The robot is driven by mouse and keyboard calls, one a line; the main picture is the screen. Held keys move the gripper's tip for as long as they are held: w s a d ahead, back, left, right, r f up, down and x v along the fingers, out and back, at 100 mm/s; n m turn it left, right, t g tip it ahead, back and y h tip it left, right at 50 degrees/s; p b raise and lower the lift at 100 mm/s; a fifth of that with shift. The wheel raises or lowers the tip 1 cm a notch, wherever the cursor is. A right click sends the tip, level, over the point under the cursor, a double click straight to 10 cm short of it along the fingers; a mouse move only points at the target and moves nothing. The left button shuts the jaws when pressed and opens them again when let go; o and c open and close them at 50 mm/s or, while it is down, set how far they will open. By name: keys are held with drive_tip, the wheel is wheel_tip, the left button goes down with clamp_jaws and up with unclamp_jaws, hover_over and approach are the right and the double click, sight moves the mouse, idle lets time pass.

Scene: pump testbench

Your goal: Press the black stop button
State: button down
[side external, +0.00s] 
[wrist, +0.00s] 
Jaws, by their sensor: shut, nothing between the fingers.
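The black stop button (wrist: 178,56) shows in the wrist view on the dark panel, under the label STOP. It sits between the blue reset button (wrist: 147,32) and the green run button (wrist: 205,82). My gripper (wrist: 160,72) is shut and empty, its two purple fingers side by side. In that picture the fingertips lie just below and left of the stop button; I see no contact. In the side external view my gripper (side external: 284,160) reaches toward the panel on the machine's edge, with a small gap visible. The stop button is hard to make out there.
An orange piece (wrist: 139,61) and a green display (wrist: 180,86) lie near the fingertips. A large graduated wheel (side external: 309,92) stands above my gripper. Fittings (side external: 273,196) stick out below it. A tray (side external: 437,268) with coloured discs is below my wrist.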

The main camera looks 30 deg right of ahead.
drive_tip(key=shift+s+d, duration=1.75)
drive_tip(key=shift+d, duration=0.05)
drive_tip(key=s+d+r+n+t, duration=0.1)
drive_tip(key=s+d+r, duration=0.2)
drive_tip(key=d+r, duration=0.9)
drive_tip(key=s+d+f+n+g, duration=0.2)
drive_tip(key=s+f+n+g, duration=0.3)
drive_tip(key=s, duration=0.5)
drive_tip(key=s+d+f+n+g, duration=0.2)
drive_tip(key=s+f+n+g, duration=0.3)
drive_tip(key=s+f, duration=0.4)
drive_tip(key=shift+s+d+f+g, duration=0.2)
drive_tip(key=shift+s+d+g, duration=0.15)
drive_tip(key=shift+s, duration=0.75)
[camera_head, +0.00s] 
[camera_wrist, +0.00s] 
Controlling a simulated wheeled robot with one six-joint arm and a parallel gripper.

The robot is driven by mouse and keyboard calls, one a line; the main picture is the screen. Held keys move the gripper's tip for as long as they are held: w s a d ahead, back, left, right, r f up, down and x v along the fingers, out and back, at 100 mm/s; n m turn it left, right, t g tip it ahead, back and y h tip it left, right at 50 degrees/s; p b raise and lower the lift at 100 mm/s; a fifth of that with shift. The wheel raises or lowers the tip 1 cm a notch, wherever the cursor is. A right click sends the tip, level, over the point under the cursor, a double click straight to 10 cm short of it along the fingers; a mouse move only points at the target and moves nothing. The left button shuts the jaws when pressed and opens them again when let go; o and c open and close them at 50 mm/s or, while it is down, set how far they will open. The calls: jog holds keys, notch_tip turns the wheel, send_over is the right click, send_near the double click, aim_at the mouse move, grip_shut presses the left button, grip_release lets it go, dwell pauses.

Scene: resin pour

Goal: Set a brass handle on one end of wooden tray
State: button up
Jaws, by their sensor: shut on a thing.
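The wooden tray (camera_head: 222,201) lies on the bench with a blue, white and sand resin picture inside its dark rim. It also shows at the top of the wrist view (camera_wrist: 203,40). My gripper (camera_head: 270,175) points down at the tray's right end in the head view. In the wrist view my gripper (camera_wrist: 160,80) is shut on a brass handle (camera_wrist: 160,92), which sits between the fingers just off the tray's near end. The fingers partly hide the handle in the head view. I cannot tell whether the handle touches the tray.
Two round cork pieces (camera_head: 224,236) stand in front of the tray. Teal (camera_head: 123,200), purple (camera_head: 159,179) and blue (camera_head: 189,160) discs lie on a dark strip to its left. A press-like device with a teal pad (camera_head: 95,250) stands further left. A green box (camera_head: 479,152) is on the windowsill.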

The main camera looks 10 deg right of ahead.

════════════════

# [WORK INSTRUCTIONS]
Repeat the data above exactly.

# [EXERCISE OUTPUT]
The robot is driven by mouse and keyboard calls, one a line; the main picture is the screen. Held keys move the gripper's tip for as long as they are held: w s a d ahead, back, left, right, r f up, down and x v along the fingers, out and back, at 100 mm/s; n m turn it left, right, t g tip it ahead, back and y h tip it left, right at 50 degrees/s; p b raise and lower the lift at 100 mm/s; a fifth of that with shift. The wheel raises or lowers the tip 1 cm a notch, wherever the cursor is. A right click sends the tip, level, over the point under the cursor, a double click straight to 10 cm short of it along the fingers; a mouse move only points at the target and moves nothing. The left button shuts the jaws when pressed and opens them again when let go; o and c open and close them at 50 mm/s or, while it is down, set how far they will open. By name: keys are held with drive_tip, the wheel is wheel_tip, the left button goes down with clamp_jaws and up with unclamp_jaws, hover_over and approach are the right and the double click, sight moves the mouse, idle lets time pass.

Scene: pump testbench

Your goal: Press the black stop button
State: button down
[side external, +0.00s] 
[wrist, +0.00s] 
Jaws, by their sensor: shut, nothing between the fingers.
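The black stop button (wrist: 178,56) shows in the wrist view on the dark panel, under the label STOP. It sits between the blue reset button (wrist: 147,32) and the green run button (wrist: 205,82). My gripper (wrist: 160,72) is shut and empty, its two purple fingers side by side. In that picture the fingertips lie just below and left of the stop button; I see no contact. In the side external view my gripper (side external: 284,160) reaches toward the panel on the machine's edge, with a small gap visible. The stop button is hard to make out there.
An orange piece (wrist: 139,61) and a green display (wrist: 180,86) lie near the fingertips. A large graduated wheel (side external: 309,92) stands above my gripper. Fittings (side external: 273,196) stick out below it. A tray (side external: 437,268) with coloured discs is below my wrist.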

The main camera looks 30 deg right of ahead.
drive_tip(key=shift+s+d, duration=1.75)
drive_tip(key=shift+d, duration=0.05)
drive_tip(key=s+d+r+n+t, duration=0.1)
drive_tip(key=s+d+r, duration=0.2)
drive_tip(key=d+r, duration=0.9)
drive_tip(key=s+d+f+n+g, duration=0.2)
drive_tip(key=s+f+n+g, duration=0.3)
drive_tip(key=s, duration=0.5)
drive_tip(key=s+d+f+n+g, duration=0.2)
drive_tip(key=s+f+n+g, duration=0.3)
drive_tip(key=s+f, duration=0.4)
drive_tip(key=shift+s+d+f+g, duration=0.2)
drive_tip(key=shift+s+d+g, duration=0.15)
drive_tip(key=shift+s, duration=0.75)
[camera_head, +0.00s] 
[camera_wrist, +0.00s] 
Controlling a simulated wheeled robot with one six-joint arm and a parallel gripper.

The robot is driven by mouse and keyboard calls, one a line; the main picture is the screen. Held keys move the gripper's tip for as long as they are held: w s a d ahead, back, left, right, r f up, down and x v along the fingers, out and back, at 100 mm/s; n m turn it left, right, t g tip it ahead, back and y h tip it left, right at 50 degrees/s; p b raise and lower the lift at 100 mm/s; a fifth of that with shift. The wheel raises or lowers the tip 1 cm a notch, wherever the cursor is. A right click sends the tip, level, over the point under the cursor, a double click straight to 10 cm short of it along the fingers; a mouse move only points at the target and moves nothing. The left button shuts the jaws when pressed and opens them again when let go; o and c open and close them at 50 mm/s or, while it is down, set how far they will open. The calls: jog holds keys, notch_tip turns the wheel, send_over is the right click, send_near the double click, aim_at the mouse move, grip_shut presses the left button, grip_release lets it go, dwell pauses.

Scene: resin pour

Goal: Set a brass handle on one end of wooden tray
State: button up
Jaws, by their sensor: shut on a thing.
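The wooden tray (camera_head: 222,201) lies on the bench with a blue, white and sand resin picture inside its dark rim. It also shows at the top of the wrist view (camera_wrist: 203,40). My gripper (camera_head: 270,175) points down at the tray's right end in the head view. In the wrist view my gripper (camera_wrist: 160,80) is shut on a brass handle (camera_wrist: 160,92), which sits between the fingers just off the tray's near end. The fingers partly hide the handle in the head view. I cannot tell whether the handle touches the tray.
Two round cork pieces (camera_head: 224,236) stand in front of the tray. Teal (camera_head: 123,200), purple (camera_head: 159,179) and blue (camera_head: 189,160) discs lie on a dark strip to its left. A press-like device with a teal pad (camera_head: 95,250) stands further left. A green box (camera_head: 479,152) is on the windowsill.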

The main camera looks 10 deg right of ahead.

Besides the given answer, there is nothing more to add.